▸ **EXERCISE GOAL**: Every line in the listing below from the one with "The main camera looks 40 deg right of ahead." through the one with "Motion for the" is to be reproduced exactly, both ends included; leave out the rest.

▼

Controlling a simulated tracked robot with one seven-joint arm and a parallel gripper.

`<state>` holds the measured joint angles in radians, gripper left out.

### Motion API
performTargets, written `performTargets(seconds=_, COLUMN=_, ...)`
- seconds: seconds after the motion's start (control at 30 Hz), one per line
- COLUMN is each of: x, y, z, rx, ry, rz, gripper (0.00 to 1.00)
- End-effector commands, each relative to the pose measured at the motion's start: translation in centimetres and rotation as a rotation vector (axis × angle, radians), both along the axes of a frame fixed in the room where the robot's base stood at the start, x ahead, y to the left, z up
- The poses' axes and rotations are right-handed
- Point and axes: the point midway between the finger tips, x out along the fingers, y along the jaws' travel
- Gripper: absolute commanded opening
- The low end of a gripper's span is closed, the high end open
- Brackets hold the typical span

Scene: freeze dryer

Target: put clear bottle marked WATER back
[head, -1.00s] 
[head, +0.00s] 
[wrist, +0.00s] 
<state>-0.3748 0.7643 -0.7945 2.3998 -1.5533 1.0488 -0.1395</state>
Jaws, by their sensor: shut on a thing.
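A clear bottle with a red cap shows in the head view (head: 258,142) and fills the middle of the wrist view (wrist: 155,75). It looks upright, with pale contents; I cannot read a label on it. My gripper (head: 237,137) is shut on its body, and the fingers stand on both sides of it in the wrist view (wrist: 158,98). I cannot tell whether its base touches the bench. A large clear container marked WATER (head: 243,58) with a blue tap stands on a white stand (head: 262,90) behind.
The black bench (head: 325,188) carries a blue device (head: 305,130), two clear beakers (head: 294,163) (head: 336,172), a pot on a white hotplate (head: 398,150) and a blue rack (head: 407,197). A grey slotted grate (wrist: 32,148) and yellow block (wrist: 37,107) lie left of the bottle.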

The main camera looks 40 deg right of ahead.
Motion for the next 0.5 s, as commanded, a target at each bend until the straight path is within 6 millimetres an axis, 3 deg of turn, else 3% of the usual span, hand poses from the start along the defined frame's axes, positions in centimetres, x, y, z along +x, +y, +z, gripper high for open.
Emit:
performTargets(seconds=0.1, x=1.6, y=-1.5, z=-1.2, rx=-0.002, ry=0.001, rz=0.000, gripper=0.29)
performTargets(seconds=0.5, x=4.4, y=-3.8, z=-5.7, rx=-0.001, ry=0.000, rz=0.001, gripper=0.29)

▲

▸ **WORKED ANSWER**:
The main camera looks 40 deg right of ahead.
Motion for the next 0.5 s, as commanded, a target at each bend until the straight path is within 6 millimetres an axis, 3 deg of turn, else 3% of the usual span, hand poses from the start along the defined frame's axes, positions in centimetres, x, y, z along +x, +y, +z, gripper high for open.

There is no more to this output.